On Lords amendments 10, 11, 13, 15, 16, 17, 19 and 20, and 85 to 90, clause 12 provides the Secretary of State with a power to make regulations about what kind of conditions may or may not be imposed on a grant of planning permission, and in what circumstances. The proposed power will apply in respect of any grant of planning permission. It had included permission granted by order of the Secretary of State, the Mayor of London, local authorities or neighbourhood planning groups. In the light of the responses we received to the consultation on the proposed new power, we have decided that it is not appropriate to apply the power to the making of orders, as opposed to applying it to the granting of planning permission. We have therefore sought to amend the clause to that effect.
I beg to move, That this House agrees with Lords amendment 1.
With this it will be convenient to discuss the following:
Lords amendments 2 and 3.
Lords amendment 4, and amendment (a) thereto.
Lords amendments 5 to 9.
Lords amendment 23, and amendment (a) thereto.
Lords amendment 24 to 84.
The shadow Minister has caused confusion by not objecting to proposals that some anticipated he might object to. That is fine by the Government, and I will happily proceed. I am probably also right in saying that Members who wish to speak on this group of amendments might have anticipated the debate on the second group lasting longer. I will try to talk at a little more length to give my hon. Friends time to arrive in the Chamber to take part.
This is the third group of amendments and I want to provide the House with an update on the other amendments made to the Bill in the House of Lords—[Interruption.] My right hon. Friend the Member for Arundel and South Downs (Nick Herbert) is here. There we are.
First, on the amendments relating to neighbourhood planning, I thank all hon. Members and peers who contributed to the debate as the Bill has progressed through Parliament. It is clear that there is strong cross-party support for this important reform, which was introduced by the coalition Government. I very much welcome the positive and constructive debate we have had on the clauses. We are all seeking to ensure that neighbourhood planning—the quiet revolution, as described by my ministerial colleague Lord Bourne of Aberystwyth —continues to go from strength to strength. In that regard, I point the House not only to the important clauses in the Bill, but to my written ministerial statement, which we talked about on Report, and the further clarification provided by the housing White Paper.
The definition of a post-examination neighbourhood plan in clause 1 is clarified by Lords amendments 1, 2 and 3 to ensure that decision makers are in no doubt as to when they must have regard to them.
On Lords amendment 4, I committed on Report in the Commons to return to an important issue raised by my right hon. Friend the Member for Arundel and South Downs and others on the voice of communities in planning decisions. The Government have therefore brought forward Lords amendment 4, which will require local planning authorities automatically to notify parish councils and designated neighbourhood forums of any future planning applications in the relevant neighbourhood area. Automatic notification would apply once parish councils and designated neighbourhood forums had in place a post-examination neighbourhood plan, as defined by clause 1. Parish councils and designated neighbourhood forums will be able to opt out of automatic notification or request that they are notified only of applications of a particular type. However, they will have the automatic right to be notified, exactly as requested by my right hon. Friend, and that is now on the face of the Bill. Rather than respond at this stage to the amendment that he has tabled, I might allow him to speak, if he intends to do so, and respond at that point.

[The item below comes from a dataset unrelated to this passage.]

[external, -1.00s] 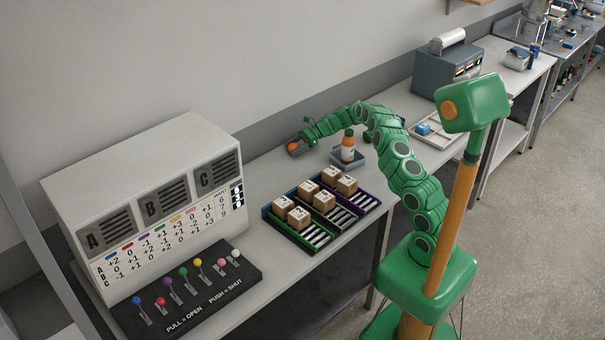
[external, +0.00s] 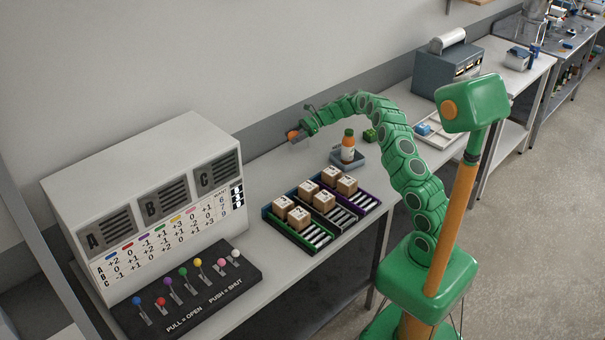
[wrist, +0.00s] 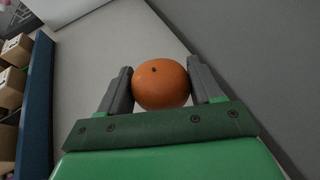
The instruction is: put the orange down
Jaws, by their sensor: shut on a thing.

Lords amendment 5 will allow the Secretary of State, through regulations, to prescribe further requirements that an examiner of a neighbourhood plan or a neighbourhood development order must follow in engaging with those with an interest in the examination. Subject to consideration of the outcome of the housing White Paper, which is still out for consultation, the amendment will allow the Secretary of State to make regulations that place a duty on the person appointed to examine a neighbourhood plan or a neighbourhood development order to provide information to, and hold meetings with, parish councils, designated neighbourhood forums, local planning authorities and others, and to publish their draft recommendations.
I thank all hon. Members and peers who have helped to shape these amendments, and I particularly thank Baroness Cumberlege, who was heavily involved in shaping this amendment in the other place. The concern is that people often put a huge amount of work into producing a neighbourhood plan, which is then examined and the examiner requires amendments to be made without people having any opportunity to discuss those proposals or to understand the logic behind them. That is why we have introduced these amendments. We want to ensure that this process helps people who give up their spare time and put effort into producing neighbourhood plans to get the result they want in terms of how their local community develops. As I said, I am really grateful to Baroness Cumberlege and others in the other place for the time and effort they have put into these amendments and for the meetings they have had with me and my ministerial colleague Lord Bourne to try to get the detail right.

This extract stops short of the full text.